UC Divests $200 Million from Coal and Oil Sands Industries


Gilberto Flores
News Editor

The University of California has divested nearly $200 million from coal mining industries and oil companies focused on tar sands. The decision came after years of student concerns and decreased demand in the coal and tar sands industries.

Over the past several months, the UC has been selling off approximately $200 million of direct holdings in coal and oil sands companies. The UC still has approximately $10 billion in various types of energy industry investments, roughly 10% of its nearly $100 billion investment portfolio, according to the Los Angeles Times.

The announcement was made on Sept. 9 by the UC’s Chief Investment Officer, Jagdeep Bachher, at the meeting of the UC Regents’ Committee on Investments. Bachher cited “slowing global demand [and] an increasingly unfavorable regulatory environment” as factors that pose “insurmountable challenges” to coal mining companies. Baccher also cited “sustainability issues” and the lowered profitability of companies focused on developing crude from oil sands as factors that have made these companies increasingly risky investments.

The divestment announcement came about a week after the California state legislature passed a bill, SB 185, to require the state’s two largest pension funds to divest from coal companies. The bill has been sent to Gov. Jerry Brown’s desk and is awaiting his signature.

The sell off did not come with any official change in the UC’s policy with regard to coal mining or oil sands companies. UC spokesperson Dianne Klein has said that the UC has no plans to extend the sell off into the University’s other energy investments, and that the UC is still free to purchase shares in these companies in the future if economic circumstances ever warrant it.

“It’s somewhat frustrating that they haven’t decided to go ahead and make it official policy,” said Fossil Free UCSB coordinator and global studies graduate student Theo LeQuesne. “But, at the same time, it’s very unlikely that they’ll be able to backtrack and reinvest in coal and tar sands.”

Fossil Free UC, a coalition of students, faculty, staff, and alumni from the entire UC system, has been a major force in the campaign to divest from energy industries. Since its inception in 2012, Fossil Free UC has been demanding that the UC divest all its holdings in fossil fuel industries. The decision by the UC to divest from coal and oil sands industries was met with both excitement and hesitation by the organization, who still sees the UC’s remaining $10 billion in various energy industry investments as an issue that needs to be addressed.
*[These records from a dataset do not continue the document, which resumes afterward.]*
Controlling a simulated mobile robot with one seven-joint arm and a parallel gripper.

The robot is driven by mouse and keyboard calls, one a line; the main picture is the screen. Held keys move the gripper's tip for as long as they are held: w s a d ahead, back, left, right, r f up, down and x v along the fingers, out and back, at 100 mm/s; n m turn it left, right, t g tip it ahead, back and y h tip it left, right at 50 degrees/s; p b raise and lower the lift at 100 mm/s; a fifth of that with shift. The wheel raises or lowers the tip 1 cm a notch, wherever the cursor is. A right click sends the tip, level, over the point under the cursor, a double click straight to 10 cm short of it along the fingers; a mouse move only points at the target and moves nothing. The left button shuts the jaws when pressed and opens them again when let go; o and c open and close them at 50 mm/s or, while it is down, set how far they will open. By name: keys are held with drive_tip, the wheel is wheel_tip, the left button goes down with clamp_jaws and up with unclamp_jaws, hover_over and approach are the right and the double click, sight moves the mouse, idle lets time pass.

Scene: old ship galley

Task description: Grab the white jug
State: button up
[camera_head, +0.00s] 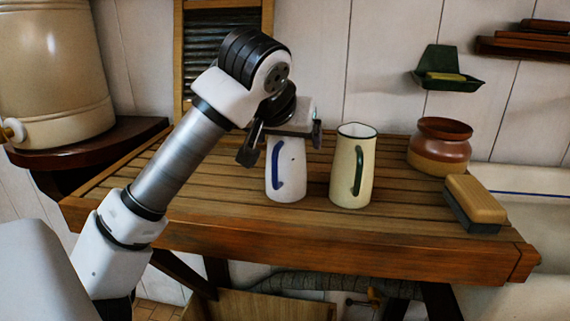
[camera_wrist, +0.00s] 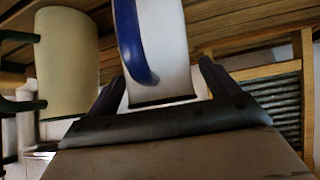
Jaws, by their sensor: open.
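The white jug (camera_head: 294,172) with a blue handle stands upright on the slatted wooden table. My gripper (camera_head: 283,142) is at the top of the jug, with one finger to the left and one to the right of it. The gripper hides the jug's rim in the head view. In the wrist view the white jug (camera_wrist: 172,45) and its blue handle show between the two fingertips of my gripper (camera_wrist: 160,88). The gripper is open. A gap shows beside each finger, and I cannot tell whether either touches the jug.
A cream jug (camera_head: 345,172) with a green handle stands close on the right; it also shows in the wrist view (camera_wrist: 67,60). A brown pot (camera_head: 440,146) and a brush (camera_head: 474,203) are farther right. A washboard (camera_head: 211,40) leans behind my arm.

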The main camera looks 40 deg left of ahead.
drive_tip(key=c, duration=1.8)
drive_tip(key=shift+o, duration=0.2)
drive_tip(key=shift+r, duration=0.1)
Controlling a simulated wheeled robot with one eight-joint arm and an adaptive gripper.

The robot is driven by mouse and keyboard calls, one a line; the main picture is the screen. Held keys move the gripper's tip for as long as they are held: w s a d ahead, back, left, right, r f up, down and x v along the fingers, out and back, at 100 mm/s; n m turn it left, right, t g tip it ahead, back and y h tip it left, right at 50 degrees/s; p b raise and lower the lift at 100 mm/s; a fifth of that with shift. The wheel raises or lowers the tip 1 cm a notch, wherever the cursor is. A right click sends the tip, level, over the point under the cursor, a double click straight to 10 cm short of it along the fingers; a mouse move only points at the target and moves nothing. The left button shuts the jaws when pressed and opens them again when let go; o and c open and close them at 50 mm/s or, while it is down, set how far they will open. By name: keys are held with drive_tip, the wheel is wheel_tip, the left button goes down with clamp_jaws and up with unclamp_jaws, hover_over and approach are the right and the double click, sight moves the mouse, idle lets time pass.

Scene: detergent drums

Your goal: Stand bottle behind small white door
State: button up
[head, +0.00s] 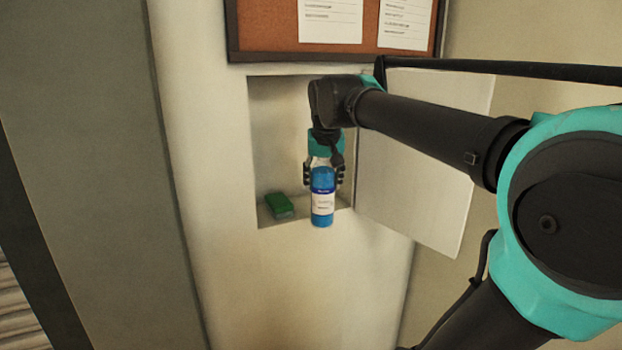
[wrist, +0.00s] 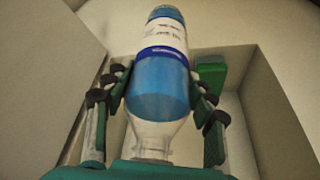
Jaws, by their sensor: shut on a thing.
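A clear bottle of blue liquid with a white label (head: 322,201) is held upright in my gripper (head: 323,172). My gripper is shut on the bottle, one finger on each side; the bottle also fills the middle of the wrist view (wrist: 160,95). The small white door (head: 415,180) stands open to the right of a wall recess (head: 277,120). The bottle is in front of the recess opening, its base near the height of the recess floor. I cannot tell exactly how far it is from the opening.
A green block (head: 279,206) lies on the left part of the recess floor; it also shows in the wrist view (wrist: 212,75). A cork board (head: 270,25) with papers hangs above the recess. The floor right of the block is partly hidden by the bottle.

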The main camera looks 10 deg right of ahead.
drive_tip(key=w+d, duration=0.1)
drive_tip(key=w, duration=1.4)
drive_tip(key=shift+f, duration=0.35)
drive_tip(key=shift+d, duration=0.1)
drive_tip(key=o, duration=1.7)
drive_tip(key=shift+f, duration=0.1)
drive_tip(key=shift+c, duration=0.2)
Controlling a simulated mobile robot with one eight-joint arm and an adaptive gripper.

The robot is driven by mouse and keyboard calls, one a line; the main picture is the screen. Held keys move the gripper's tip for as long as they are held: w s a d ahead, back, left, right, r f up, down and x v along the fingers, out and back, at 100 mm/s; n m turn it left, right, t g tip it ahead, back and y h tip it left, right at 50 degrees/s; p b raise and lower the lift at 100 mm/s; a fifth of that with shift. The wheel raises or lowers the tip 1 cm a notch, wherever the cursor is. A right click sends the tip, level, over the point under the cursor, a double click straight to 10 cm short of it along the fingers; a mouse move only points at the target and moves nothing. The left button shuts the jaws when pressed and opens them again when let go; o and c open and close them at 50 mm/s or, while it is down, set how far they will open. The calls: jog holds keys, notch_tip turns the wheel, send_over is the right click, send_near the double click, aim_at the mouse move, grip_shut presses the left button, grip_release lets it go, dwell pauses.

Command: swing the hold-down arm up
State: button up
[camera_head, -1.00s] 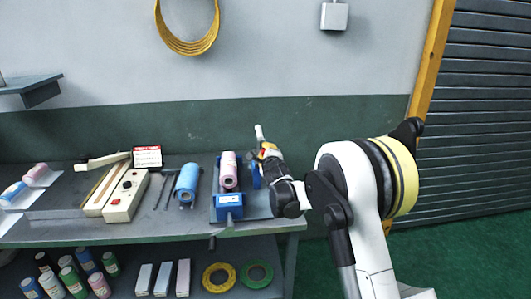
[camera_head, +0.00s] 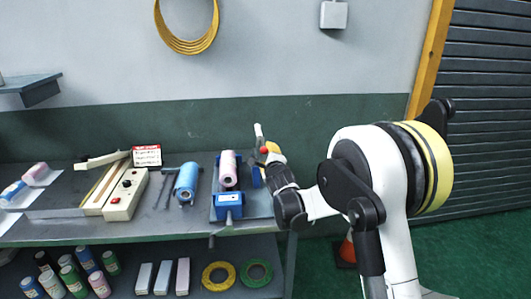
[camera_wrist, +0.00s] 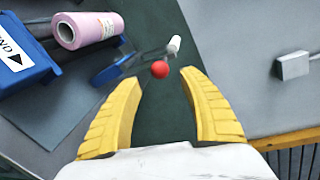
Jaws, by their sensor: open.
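The film stand has a blue base (camera_head: 229,200) with a pink film roll (camera_head: 228,168) lying on it, at the bench's right end. The same roll shows at upper left in the wrist view (camera_wrist: 90,30). A red ball knob (camera_head: 264,150) stands right of the roll, near a white-tipped rod (camera_head: 258,130). I take the knob and the thin bar by it as the hold-down arm; its pivot is unclear. In the wrist view the red knob (camera_wrist: 160,69) lies just beyond and between the open yellow fingers of my gripper (camera_wrist: 158,86), apparently untouched. The white tip (camera_wrist: 174,44) is beyond it.
The lower shelf holds bottles and tape rings (camera_head: 218,277). A grey wall box (camera_head: 333,15) hangs above. An orange cone (camera_head: 346,250) stands on the floor at right.

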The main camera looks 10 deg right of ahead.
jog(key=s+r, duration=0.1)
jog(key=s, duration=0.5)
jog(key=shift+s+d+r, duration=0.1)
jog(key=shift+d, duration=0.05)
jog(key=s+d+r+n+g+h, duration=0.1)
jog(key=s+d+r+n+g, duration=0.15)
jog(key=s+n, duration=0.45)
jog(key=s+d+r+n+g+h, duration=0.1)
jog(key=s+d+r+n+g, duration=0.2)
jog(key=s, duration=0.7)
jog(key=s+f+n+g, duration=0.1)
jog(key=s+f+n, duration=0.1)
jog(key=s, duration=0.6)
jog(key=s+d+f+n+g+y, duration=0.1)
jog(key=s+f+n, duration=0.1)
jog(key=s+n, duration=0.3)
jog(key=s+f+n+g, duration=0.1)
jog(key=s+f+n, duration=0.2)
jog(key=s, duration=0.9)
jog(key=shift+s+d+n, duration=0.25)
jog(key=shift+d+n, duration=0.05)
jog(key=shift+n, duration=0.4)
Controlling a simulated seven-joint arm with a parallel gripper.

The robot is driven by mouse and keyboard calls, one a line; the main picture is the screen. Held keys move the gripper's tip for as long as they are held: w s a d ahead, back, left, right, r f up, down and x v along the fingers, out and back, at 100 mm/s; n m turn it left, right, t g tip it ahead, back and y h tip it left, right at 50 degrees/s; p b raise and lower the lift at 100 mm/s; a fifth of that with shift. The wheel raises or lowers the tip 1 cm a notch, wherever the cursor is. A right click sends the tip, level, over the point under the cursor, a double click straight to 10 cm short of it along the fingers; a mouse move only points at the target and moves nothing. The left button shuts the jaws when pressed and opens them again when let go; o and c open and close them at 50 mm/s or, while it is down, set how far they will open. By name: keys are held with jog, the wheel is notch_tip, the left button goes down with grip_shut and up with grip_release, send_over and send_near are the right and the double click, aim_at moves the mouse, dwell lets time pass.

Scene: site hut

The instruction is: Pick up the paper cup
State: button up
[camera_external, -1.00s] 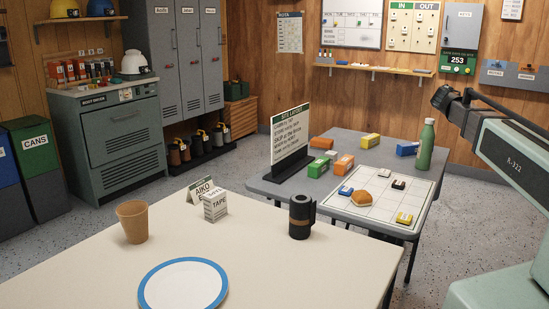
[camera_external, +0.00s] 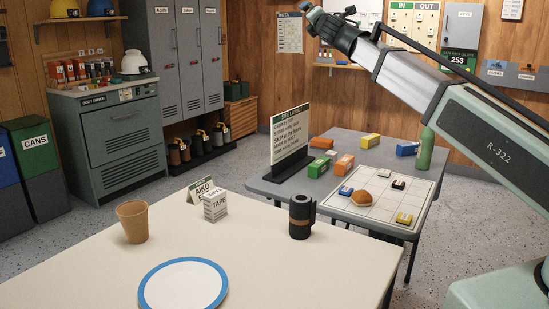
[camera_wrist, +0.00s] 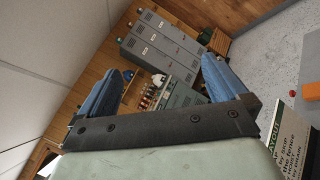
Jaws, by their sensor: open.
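The brown paper cup (camera_external: 133,221) stands upright on the left part of the cream table (camera_external: 95,270) in the external view. It is behind and left of a white plate with a blue rim (camera_external: 183,286). My gripper (camera_external: 318,22) is high above the far grey table, up and to the right of the cup and well apart from it. In the wrist view my gripper (camera_wrist: 165,85) has its two blue fingers spread wide with nothing between them. The cup does not show in the wrist view.
A name card (camera_external: 200,189), a tape box (camera_external: 215,206) and a black mug (camera_external: 300,216) stand on the cream table. A sign (camera_external: 290,140), a green bottle (camera_external: 425,148) and small blocks stand on the grey table (camera_external: 330,185) behind.

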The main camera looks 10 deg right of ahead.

“The divestment from coal and tar sands has been something that we’ve really been pushing for, along with oil and gas…” LeQuesne said. “I don’t think that this first pass divestment should overshadow the fact that, in the long run, there are also oil and gas industries that need to be held accountable.”

Part of Fossil Free UC’s mission, aside from campaigning for divestment, is to campaign for reinvestment in “community oriented solutions” like investing in community energy and breaking up the monopolies held by the large energy industries. Fossil Free UCSB, the University of California, Santa Barbara chapter of the statewide organization, has organized demonstrations on campus to raise awareness about issues related to the fossil fuel industry, particularly in the wake of the Refugio Beach oil spill back in May.

“Part of the key of divestment is also reinvesting and making sure that universities change the way they invest so that ethics really become a central category by which they choose to invest in different industries,” LeQuesne said. “I think that makes industries more accountable to the people, and I think it prevents them from doing things like lobbying to ensure that their interests are heard over the interests of people like you and me.”